We're ready to launch. I was thinking of initially launching with a simple 15-day trial and a single paid plan that's around the average price point our competitors charge.
This is fast to do and will only take a few days of dev effort.
On the other hand, ALL of our competitors offer a free plan (restricted features, etc) and 4 paid plans on average. Each paid plan has feature restrictions, limits on other stuff, etc.
That will probably take us an extra 2-4 weeks of dev effort to add the restrictions into the app on a per-plan basis, make sure it all works, let people upgrade between plans, etc.
My question is this - should we just launch fast with sub-optimal pricing and fix it later, or should we invest the time to build out the plans with feature restrictions and a free plan, etc?
I think at this stage there are a couple things to research 1) your audience and their behavior in trying new things 2) Test it out... it's really hard to tell unless you try it and see what works. Most companies are using the freemium approach only cuz it makes sense with their product/service but also it makes sense with their business model.
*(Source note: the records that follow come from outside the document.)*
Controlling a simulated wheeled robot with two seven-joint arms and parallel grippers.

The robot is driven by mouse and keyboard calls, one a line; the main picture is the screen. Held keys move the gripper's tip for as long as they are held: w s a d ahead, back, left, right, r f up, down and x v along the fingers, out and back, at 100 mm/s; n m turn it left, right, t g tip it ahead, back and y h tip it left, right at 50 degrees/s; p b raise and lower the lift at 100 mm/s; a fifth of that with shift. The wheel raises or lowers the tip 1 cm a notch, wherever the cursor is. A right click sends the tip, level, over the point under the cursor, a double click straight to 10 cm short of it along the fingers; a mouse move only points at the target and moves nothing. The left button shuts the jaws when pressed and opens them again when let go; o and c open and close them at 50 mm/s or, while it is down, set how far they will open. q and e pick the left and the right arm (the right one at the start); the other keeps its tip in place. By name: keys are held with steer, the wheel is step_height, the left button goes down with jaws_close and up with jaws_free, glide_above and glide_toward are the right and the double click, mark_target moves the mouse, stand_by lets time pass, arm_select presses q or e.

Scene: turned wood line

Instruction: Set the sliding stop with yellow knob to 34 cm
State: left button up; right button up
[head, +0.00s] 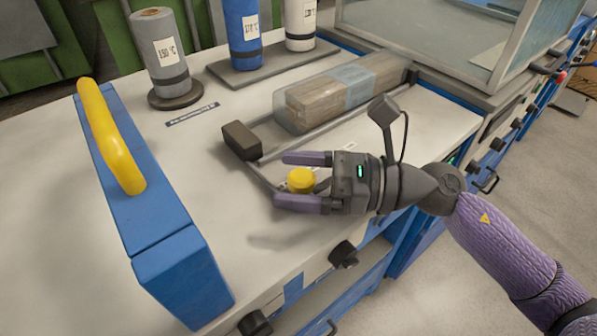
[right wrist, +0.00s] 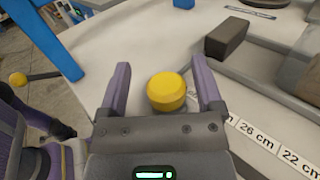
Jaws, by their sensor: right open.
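The yellow knob (head: 301,180) of the sliding stop sits near the left end of the rail on the bench. In the right wrist view the yellow knob (right wrist: 167,91) lies between the fingers. My right gripper (head: 292,181) is open, one finger on each side of the knob, with gaps still showing in the right wrist view (right wrist: 162,88). The scale (right wrist: 265,141) shows 26 cm and 22 cm marks to the right of the gripper. The body of the stop and its pointer are mostly hidden by the gripper. My left gripper is not in view.
A dark block (head: 241,140) stands at the rail's end. A wrapped wood bundle (head: 340,92) lies behind the rail. A blue box with a yellow handle (head: 112,135) stands at left. Bottles (head: 160,50) stand at the back. Bench between box and rail is clear.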

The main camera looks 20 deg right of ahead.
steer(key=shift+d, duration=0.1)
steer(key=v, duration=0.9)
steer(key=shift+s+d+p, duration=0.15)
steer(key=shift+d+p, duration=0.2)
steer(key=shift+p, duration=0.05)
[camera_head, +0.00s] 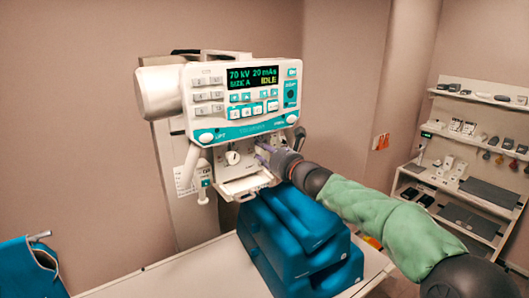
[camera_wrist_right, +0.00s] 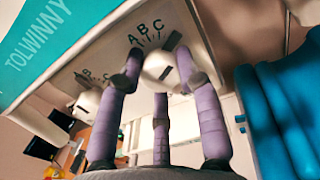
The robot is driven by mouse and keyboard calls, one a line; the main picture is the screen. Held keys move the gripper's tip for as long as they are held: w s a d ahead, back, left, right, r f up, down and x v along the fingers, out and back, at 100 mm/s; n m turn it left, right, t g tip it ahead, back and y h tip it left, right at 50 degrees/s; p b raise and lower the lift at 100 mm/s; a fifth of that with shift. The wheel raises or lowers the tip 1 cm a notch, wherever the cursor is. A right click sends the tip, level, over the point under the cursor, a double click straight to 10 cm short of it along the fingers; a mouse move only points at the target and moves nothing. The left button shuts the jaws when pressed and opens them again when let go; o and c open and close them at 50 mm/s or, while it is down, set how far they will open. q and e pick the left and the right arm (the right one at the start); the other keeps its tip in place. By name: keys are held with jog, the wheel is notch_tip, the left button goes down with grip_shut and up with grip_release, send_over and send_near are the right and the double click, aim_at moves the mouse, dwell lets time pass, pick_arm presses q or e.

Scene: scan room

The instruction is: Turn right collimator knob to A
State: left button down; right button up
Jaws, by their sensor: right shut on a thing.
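The right collimator knob (camera_wrist_right: 157,66) is a pale round knob on the white collimator face, with letters A, B, C printed beside it in the right wrist view. My right gripper (camera_wrist_right: 158,82) has its purple fingers around this knob, shut on it. A dark mark shows at the knob's upper right, nearer C than A; its exact setting is unclear. In the head view my right gripper (camera_head: 268,154) covers the right knob. The left collimator knob (camera_head: 232,157) is free, and it also shows in the right wrist view (camera_wrist_right: 88,101). My left gripper is out of view.
Above the knobs is the control panel (camera_head: 240,95), reading 70 kV, 20 mAs, IDLE. Blue stepped cushions (camera_head: 290,240) stand on the white table (camera_head: 215,275) just below. A collimator tray (camera_head: 245,184) juts out beneath the knobs. Shelves with devices (camera_head: 455,185) stand at the right.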

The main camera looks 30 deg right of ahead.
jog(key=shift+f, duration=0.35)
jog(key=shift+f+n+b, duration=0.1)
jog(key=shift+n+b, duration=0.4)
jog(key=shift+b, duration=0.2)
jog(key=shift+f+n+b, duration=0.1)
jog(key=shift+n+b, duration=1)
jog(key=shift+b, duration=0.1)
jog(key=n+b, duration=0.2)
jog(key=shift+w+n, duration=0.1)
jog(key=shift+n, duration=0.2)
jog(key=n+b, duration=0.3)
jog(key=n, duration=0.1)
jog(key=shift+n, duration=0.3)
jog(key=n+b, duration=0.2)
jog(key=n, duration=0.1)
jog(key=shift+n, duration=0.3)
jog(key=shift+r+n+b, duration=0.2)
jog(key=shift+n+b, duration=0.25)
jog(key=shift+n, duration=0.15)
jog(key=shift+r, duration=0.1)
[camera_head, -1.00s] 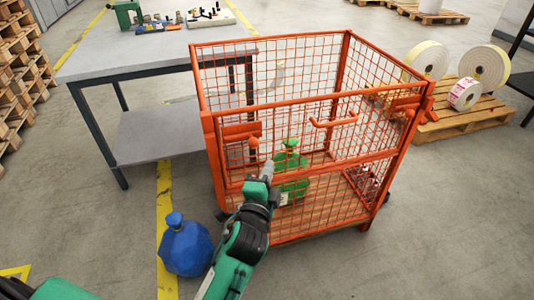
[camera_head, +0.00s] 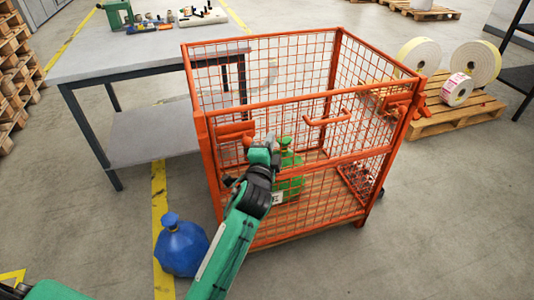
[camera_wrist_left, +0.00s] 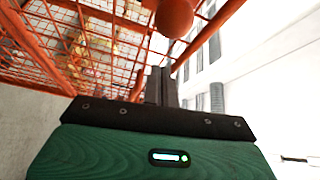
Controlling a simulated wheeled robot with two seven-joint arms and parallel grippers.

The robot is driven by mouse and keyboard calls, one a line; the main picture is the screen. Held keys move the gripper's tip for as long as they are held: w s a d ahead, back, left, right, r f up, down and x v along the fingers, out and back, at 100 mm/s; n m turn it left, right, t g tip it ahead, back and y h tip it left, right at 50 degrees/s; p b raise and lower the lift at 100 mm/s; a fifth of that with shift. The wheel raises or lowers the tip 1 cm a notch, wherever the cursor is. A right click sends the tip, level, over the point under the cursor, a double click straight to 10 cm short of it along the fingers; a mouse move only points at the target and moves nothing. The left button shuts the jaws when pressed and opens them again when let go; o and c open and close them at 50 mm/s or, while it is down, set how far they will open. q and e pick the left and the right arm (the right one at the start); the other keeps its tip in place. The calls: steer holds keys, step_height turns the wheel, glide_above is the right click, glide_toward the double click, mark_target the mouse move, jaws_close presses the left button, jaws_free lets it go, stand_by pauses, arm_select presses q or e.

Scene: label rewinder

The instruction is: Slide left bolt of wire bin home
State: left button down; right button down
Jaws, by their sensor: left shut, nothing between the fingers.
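The orange wire bin (camera_head: 290,103) stands in the middle of the head view, its front gate facing me. The left bolt (camera_head: 235,130) is at the bin's upper left front corner, with a round knob (camera_head: 247,142) hanging below it. In the left wrist view the orange ball knob (camera_wrist_left: 174,17) is just beyond the fingertips. My left gripper (camera_head: 269,142) is shut and empty, close to the right of the knob in the head view. My right gripper is not in view.
A green bottle-like container (camera_head: 289,170) is inside the bin. A grey table (camera_head: 150,56) is behind on the left. The right bolt (camera_head: 399,105) and label rolls (camera_head: 477,62) on a pallet are right.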

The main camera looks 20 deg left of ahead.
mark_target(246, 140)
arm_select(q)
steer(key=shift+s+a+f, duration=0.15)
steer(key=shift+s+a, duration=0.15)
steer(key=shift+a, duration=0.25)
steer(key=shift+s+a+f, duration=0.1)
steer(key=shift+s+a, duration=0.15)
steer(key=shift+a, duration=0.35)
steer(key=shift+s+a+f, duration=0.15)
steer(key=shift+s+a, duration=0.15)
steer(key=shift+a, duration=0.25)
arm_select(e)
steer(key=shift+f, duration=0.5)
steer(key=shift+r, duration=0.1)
Where will you get your leads from?
Much more important question. Where are they and how are you determining their quality?
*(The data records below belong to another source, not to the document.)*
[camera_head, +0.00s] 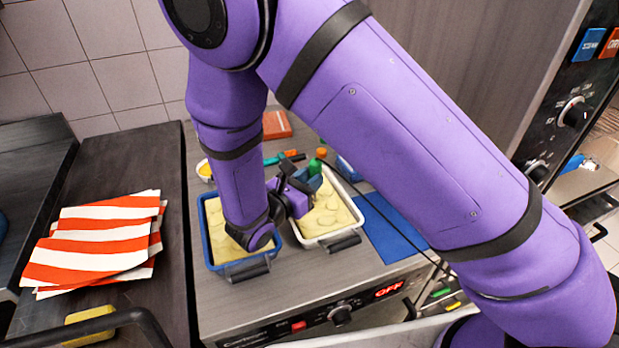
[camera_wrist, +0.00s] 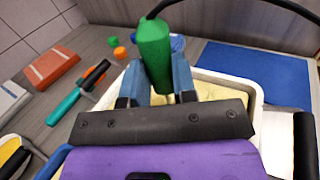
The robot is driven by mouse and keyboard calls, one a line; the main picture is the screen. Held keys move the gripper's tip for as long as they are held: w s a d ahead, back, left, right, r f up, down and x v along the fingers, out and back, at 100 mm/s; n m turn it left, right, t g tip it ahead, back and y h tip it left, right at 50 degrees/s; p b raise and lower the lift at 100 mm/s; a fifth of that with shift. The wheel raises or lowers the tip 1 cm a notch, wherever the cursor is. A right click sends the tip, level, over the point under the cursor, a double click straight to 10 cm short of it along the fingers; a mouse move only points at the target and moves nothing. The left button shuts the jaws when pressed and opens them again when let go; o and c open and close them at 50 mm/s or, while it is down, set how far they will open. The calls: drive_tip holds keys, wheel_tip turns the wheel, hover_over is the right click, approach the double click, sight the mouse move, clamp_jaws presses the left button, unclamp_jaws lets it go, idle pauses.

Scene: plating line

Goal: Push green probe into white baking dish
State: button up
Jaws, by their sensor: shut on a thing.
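The green probe (camera_wrist: 153,45) has a thick green handle with a black cable at its top. My gripper (camera_wrist: 158,85) is shut on this handle, one blue-grey finger on each side. In the head view my gripper (camera_head: 312,184) is over the white baking dish (camera_head: 357,222), which holds pale yellow food. The green probe (camera_head: 316,166) shows there only in part. The white dish rim also shows in the wrist view (camera_wrist: 240,84), behind the gripper. The probe's lower end is hidden by the gripper, so I cannot tell if it touches the food.
A blue dish (camera_head: 212,268) with similar food stands close at left. A blue mat (camera_head: 392,232) lies at right. A teal-handled tool (camera_wrist: 66,103), small orange and green items and a brick-red box (camera_head: 277,124) lie behind. Striped cloths (camera_head: 95,245) lie on the left counter.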

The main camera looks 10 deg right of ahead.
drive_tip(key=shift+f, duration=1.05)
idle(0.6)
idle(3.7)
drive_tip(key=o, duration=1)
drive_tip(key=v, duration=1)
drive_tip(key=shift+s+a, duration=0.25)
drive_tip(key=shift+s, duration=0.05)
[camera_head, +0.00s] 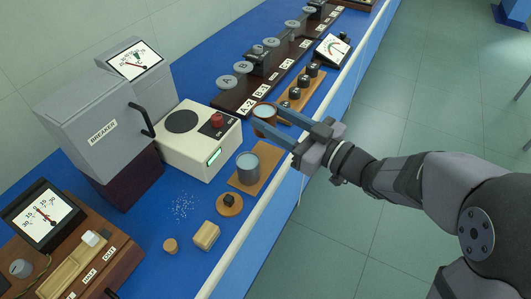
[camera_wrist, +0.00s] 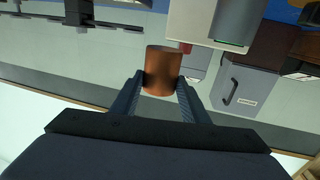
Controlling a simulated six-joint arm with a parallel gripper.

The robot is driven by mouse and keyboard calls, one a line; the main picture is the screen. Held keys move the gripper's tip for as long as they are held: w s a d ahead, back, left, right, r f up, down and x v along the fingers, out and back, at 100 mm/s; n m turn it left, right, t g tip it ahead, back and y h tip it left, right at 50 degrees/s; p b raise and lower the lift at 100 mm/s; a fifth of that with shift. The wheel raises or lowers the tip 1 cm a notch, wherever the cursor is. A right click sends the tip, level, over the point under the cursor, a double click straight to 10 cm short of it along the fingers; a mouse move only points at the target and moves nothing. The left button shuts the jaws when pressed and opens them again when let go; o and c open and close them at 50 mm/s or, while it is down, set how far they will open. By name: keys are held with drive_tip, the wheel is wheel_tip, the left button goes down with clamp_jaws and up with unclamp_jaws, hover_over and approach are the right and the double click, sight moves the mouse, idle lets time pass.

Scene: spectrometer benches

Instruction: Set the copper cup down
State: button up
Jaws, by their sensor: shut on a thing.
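The copper cup (camera_head: 263,121) is held between the two blue-grey fingers of my gripper (camera_head: 268,115), at the right end of the white device on the blue bench. In the wrist view the copper cup (camera_wrist: 161,64) sits between the fingertips, a finger against each side. The cup looks about upright in the head view. A finger crosses part of it. I cannot tell how far its base is above the bench.
The white device (camera_head: 190,153) with a red button stands just left. A lettered rack (camera_head: 245,103) and a wooden strip with black knobs (camera_head: 303,97) lie behind. A round wooden disc (camera_head: 230,209) and wooden block (camera_head: 206,236) lie nearer. The bench's pale edge (camera_head: 246,228) runs along the right.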

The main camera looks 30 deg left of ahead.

The question itself suggests that to some extent you're thinking about your product as generic, which I'm sure it's not. If your product can meet some of your customer's needs better than competitor products, that's what matters.
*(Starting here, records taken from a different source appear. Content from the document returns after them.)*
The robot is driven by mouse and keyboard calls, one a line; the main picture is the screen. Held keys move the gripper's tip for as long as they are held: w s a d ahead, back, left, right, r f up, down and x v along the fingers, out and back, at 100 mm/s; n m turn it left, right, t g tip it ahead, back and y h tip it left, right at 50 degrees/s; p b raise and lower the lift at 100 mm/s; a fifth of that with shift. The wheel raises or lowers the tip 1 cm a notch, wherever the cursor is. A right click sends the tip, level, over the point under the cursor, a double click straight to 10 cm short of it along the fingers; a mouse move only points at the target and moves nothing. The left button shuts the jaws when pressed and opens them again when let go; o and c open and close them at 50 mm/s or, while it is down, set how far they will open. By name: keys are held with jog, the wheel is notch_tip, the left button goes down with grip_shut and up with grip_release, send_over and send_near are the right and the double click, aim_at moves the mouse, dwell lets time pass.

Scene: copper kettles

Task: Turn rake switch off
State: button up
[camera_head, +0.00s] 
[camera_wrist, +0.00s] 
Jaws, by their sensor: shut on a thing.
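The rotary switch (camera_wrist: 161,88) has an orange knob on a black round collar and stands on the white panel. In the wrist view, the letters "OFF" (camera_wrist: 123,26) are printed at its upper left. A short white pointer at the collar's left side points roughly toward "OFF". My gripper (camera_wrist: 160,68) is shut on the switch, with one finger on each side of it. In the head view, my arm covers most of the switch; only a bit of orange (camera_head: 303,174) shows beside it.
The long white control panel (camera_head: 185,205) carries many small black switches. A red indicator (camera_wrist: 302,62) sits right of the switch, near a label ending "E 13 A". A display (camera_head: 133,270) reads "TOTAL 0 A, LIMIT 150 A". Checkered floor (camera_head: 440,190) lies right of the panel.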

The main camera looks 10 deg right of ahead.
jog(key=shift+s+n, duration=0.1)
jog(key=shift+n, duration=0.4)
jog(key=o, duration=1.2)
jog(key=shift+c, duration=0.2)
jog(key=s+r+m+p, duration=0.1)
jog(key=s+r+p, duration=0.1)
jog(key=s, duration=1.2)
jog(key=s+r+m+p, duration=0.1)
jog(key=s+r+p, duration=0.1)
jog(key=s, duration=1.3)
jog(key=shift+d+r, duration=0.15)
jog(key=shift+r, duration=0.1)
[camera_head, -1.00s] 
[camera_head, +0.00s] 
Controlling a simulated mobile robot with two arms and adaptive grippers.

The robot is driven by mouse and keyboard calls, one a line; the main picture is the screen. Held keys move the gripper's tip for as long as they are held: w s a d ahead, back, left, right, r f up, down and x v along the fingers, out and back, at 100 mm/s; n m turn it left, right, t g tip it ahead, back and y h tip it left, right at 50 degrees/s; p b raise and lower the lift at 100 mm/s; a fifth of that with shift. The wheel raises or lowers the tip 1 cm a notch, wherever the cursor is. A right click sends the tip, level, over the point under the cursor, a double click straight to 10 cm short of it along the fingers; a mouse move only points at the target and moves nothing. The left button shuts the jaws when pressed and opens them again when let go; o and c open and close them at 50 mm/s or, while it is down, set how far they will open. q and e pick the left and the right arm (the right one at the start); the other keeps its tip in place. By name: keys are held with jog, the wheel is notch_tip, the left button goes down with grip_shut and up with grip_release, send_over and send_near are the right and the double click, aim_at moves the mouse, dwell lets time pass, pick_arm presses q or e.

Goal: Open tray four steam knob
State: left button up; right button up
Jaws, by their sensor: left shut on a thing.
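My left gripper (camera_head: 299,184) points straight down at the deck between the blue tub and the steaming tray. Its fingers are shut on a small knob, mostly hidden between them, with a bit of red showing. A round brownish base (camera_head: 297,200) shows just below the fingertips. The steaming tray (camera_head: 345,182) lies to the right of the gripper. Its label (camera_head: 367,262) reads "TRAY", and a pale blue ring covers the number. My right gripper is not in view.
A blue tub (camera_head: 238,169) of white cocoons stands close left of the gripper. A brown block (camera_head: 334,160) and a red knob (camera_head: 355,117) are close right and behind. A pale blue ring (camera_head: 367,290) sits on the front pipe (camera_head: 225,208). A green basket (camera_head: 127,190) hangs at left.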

Based on my experience, if you position your product accordingly, you could very well acquire subscribers without free trials or freemium plans. Why not get paid up front and offer a satisfaction guarantee?
I would start with one plan. It's easier to add plans than to drop them.
Please call and we'll brainstorm together.
Great question, and pretty common in a new product launch. There are a lot of factors at play which may affect your go to market strategy. In line with Lean methodologies, the simplest approach is the best. You can launch with what you have already and iterate later once you have some feedback and analytics to guide you in what your customers like. It also depends on how you plan to launch. If you are going to run a national marketing campaign and pump lots of money into it, then I would advise doing more research first. Maybe first launch in a small focus group and experiment with various pricing models until you see which one works best.
On the other hand, if you have existing competitors which are not significantly differentiated from your product in feature set, and target the same customer groups, then you can trust they may have already figured out what works, so replicating their model may be the best choice. Happy to discuss more.